Begitulah gambaran intimasi terhadap alam yang berlangsung dengan mempertahankan watak harmoni alam dalam puisi para penyair Metro. Dalam puisi-puisi itu alam dipuja, direnungkan, atau dijadikan sumber ide, amsal, imaji, metafor, atau dipertautkan dengan kebudayaan.

Ada intimasi terhadap alam yang nonharmoni atau melakukan penyelewengan misalnya petikan puisi Zulaihatul Mahmidah Gerimis Tampak Sepi ini: hanya rinai/yang diam-diam kembali//dan menjelma bubuk-bukuk tembaga.

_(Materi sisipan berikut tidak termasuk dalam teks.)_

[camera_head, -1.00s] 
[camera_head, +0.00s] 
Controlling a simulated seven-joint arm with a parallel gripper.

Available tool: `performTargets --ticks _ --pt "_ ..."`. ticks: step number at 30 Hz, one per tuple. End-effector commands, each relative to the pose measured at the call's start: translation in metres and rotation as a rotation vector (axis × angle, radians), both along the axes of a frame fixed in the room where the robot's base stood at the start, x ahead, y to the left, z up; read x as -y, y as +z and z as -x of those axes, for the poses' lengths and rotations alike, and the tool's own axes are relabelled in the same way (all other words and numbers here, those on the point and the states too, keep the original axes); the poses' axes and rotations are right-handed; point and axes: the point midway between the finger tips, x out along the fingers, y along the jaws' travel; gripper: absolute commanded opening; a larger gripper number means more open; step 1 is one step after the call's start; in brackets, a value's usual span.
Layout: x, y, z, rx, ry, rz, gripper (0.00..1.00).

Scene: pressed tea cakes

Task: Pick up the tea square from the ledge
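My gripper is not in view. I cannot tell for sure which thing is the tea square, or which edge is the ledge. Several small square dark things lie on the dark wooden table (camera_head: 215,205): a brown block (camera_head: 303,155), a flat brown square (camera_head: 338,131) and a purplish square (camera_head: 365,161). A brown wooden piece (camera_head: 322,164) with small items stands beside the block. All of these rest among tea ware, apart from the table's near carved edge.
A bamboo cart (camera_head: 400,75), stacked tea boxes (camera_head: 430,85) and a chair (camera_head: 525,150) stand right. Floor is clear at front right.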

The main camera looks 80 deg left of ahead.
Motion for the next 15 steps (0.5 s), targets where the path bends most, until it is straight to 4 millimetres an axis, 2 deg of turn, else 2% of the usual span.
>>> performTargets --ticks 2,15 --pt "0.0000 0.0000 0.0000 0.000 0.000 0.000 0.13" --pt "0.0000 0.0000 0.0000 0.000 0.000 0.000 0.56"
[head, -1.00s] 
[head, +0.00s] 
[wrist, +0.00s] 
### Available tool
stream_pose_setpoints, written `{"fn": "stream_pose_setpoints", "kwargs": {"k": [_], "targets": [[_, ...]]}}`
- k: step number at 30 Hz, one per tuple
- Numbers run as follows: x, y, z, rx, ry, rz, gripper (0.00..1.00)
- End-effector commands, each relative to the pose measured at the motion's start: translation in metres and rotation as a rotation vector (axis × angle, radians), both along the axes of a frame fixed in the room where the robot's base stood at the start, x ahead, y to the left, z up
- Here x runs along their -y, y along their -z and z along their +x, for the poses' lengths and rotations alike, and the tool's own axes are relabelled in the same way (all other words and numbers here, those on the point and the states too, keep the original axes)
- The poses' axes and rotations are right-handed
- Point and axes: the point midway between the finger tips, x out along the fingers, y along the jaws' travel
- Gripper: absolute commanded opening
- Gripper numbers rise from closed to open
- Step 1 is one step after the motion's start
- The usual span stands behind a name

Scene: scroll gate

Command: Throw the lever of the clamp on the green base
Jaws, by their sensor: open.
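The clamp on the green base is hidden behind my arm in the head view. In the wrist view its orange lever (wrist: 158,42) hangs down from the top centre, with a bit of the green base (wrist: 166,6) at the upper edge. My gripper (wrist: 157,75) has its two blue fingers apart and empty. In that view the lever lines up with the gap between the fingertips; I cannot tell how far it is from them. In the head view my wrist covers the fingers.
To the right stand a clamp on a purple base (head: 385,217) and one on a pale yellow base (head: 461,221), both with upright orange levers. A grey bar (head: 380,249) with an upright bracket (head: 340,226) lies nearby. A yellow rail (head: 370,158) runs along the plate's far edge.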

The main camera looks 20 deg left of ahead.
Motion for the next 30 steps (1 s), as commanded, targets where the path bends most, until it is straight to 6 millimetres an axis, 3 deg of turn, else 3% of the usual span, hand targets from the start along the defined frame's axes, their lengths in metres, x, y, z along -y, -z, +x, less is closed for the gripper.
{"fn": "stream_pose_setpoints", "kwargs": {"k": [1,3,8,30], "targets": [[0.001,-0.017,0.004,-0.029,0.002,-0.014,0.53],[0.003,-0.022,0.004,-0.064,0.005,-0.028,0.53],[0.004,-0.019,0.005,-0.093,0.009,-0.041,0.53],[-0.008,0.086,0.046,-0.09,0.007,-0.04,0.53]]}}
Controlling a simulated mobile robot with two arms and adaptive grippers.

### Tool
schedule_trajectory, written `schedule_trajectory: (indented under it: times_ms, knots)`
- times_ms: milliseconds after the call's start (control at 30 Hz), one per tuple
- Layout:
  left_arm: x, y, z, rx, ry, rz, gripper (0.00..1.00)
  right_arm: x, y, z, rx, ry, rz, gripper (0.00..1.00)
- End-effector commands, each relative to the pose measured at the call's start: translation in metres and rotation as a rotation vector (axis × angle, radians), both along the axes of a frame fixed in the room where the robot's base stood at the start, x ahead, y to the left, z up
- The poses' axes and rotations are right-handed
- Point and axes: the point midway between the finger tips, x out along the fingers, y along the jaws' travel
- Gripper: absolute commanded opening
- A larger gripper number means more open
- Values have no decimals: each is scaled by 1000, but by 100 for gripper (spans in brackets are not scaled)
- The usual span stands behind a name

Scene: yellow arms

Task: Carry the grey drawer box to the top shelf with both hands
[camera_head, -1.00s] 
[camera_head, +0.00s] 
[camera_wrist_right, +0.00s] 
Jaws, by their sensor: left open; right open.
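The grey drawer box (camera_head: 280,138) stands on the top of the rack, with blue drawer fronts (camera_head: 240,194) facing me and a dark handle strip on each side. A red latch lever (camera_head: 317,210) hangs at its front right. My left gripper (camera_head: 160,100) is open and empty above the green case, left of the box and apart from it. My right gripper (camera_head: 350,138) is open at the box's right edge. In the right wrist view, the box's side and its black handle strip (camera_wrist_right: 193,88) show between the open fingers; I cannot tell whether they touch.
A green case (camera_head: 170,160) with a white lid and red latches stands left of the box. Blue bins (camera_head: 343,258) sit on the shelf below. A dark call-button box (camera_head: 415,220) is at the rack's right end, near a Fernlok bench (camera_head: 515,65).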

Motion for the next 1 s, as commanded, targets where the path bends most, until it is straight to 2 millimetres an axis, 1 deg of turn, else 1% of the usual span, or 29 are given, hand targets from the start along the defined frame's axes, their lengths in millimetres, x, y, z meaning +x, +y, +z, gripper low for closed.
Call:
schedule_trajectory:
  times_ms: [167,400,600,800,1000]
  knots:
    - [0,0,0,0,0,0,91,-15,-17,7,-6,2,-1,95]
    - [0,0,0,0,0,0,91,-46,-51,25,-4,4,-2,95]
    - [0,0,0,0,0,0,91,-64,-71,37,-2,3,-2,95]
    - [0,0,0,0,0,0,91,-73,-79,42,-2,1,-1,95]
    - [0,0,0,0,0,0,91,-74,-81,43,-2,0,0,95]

Petikan puisi ini merupakan keganjilan yang amat tajam karena alam (yaitu rinai hujan) melahirkan kebudayaan secara langsung atau tanpa campur tangan manusia (yaitu bubuk tembaga). Atau, barangkali puisi ini merupakan kritik ekologis yang menggambarkan kerusakan alam akibat polusi secara simbolik.

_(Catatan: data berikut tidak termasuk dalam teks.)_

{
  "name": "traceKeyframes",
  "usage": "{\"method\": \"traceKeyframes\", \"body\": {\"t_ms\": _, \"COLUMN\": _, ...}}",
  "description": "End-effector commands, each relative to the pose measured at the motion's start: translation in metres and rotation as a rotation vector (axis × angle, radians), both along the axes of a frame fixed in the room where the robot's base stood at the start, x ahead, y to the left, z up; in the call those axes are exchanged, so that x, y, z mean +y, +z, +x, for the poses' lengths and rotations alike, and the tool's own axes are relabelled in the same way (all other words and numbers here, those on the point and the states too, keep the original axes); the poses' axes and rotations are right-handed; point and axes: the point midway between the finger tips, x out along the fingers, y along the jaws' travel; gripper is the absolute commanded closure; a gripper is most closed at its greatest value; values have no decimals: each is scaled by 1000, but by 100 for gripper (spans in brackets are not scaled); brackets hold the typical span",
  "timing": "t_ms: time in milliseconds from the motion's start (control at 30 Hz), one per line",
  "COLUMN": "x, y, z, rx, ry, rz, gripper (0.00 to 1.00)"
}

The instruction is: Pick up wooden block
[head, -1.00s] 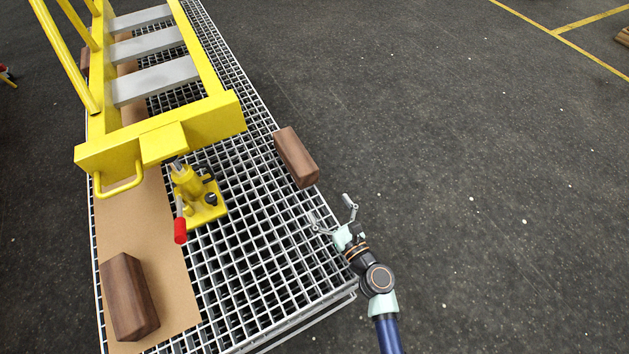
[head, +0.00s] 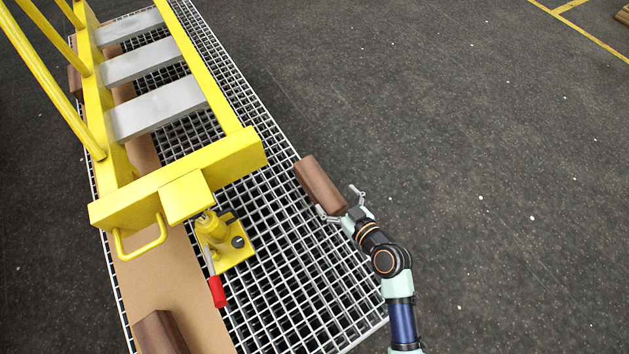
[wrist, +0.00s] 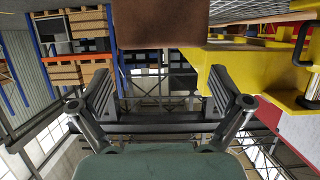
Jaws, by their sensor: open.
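A brown wooden block (head: 319,184) lies at the right edge of the metal grating, and its near end also shows at the top of the wrist view (wrist: 162,22). My gripper (head: 341,205) is open at the block's near end, with one finger toward each side of it. In the wrist view my gripper's two fingers (wrist: 161,95) stand apart with nothing between them, and the block appears above them in the picture. I cannot tell whether a finger touches the block. A second wooden block (head: 159,333) is partly cut off at the bottom left.
A yellow boom frame (head: 180,185) with grey rungs stands over the grating (head: 290,270) on the left. A yellow jack (head: 229,246) with a red-tipped handle sits beneath its end. A brown board (head: 185,275) lies along the left.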

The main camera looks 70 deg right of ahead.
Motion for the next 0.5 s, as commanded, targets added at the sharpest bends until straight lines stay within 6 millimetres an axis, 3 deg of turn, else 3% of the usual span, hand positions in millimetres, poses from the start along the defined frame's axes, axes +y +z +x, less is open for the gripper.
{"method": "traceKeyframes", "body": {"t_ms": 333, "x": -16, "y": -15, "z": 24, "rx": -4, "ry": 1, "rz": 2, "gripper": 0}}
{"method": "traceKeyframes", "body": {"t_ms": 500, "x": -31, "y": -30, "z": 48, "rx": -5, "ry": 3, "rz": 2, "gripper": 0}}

Selain itu, juga ada intimasi terhadap kehidupan masyarakat yang melahirkan sebentuk intervensi, misalnya petikan puisi Mahmud Akas Sajak Buat Penguasa ini: Di antara karung-karung para pemulung, pedagang kaki lima,/pengemis jalanan, rumah-rumah kardus, kolong jembatan,/dan kotak-kotak sampah perkantoran/tempat engkau merumuskan nasib-nasib kami./

Petikan puisi ini melakukan campur tangan terhadap hubungan masyarakat dan birokrasi pemerintah yang tidak beres dengan menggunakan bahasa yang dijumput dari lingkungan kosakata non-alam. Tak ada suara burung dan deru angin dalam puisi ini. Kenyataan masyarakat memenuhi ruang puisi ini.

Jejak awal perpuisian para penyair Metro pascarezim Soeharto menampakkan kompleksitas jamahaan persoalan serta keragaman tema dan sudut pandang. Alam serta manusia dan kebudayaan yang hadir dalam puisi penyair Metro merupakan wujud intimasi terhadap diri, alam, masyarakat, dan kotanya. Melalui puisi-puisi itu, Metro dibaca oleh mata batin para penyairnya dan dihadirkan bukan melalui statistik demografi, tingkat pendapatan ekonomi, maupun jumlah angkotnya, tapi melalui puisi.

Akhir kata, puisi merupakan bentuk tanggung jawab tertinggi penyair dalam masyarakat. Tindakan seorang penyair adalah puisi yang dipublikasikan ke masyarakat; buku ini merupakan contoh konkretnya.